Pullman must play by the rules
The morality play being acted out on the public stage in Pullman illustrates the broad moral corruption that permeates our larger society. At the national level, both political parties are rife with corruption. American corporations are riddled with corruption.
Now comes the Pullman Alliance for Responsible Development with moral objections to the Wal-Mart Corp., hypocritically asking city officials to commit the immoral act of violating the law.
The city must process Wal-Mart’s application according to ordinances existing at the time the application was filed with the city. It would be illegal for the city to change the rules in midstream.
This is fundamental not only as a matter of fair play, but of long-established law. Were I to file a request for a permit to build a house, the city has to play by the rules existing at the moment I filed.
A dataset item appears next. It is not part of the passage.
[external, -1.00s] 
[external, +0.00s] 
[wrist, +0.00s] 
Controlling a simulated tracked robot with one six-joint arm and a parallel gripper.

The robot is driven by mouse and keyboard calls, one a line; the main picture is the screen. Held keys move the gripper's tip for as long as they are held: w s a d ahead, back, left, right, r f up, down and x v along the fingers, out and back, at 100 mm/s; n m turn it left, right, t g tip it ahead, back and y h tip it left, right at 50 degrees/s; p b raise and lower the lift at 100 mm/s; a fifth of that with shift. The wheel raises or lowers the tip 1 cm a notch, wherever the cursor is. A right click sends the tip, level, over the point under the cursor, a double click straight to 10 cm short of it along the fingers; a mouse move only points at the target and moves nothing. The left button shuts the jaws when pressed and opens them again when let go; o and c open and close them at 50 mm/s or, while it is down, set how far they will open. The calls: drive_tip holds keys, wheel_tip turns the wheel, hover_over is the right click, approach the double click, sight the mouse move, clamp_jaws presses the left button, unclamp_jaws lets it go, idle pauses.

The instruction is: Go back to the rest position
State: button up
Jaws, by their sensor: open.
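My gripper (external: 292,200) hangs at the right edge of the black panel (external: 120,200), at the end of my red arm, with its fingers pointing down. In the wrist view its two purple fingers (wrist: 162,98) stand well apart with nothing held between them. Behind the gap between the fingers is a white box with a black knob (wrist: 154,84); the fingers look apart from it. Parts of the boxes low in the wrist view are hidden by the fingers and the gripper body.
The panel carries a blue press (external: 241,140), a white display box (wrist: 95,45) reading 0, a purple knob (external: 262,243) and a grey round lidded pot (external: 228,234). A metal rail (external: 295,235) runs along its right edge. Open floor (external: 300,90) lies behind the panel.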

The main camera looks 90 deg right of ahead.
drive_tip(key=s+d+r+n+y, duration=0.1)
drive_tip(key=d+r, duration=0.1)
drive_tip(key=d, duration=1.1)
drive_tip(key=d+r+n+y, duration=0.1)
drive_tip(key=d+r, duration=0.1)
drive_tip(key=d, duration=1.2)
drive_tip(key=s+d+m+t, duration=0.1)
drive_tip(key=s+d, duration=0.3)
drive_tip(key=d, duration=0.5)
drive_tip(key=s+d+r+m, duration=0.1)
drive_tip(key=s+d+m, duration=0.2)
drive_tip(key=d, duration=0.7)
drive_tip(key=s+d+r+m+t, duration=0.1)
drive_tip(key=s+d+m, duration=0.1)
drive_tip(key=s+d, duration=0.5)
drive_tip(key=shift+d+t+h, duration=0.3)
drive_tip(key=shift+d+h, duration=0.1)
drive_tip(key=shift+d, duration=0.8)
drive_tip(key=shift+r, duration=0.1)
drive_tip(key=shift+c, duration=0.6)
If my application conforms to city ordinances, neither city staff nor council could change the requirements, no matter how much they may dislike me personally, or what I propose to build, regardless of how many citizens may protest.
Asking city officials to break the law is, plainly, simply, indisputably immoral.
And, frankly, I don’t understand why the hearing officer permits legally irrelevant testimony at hearings.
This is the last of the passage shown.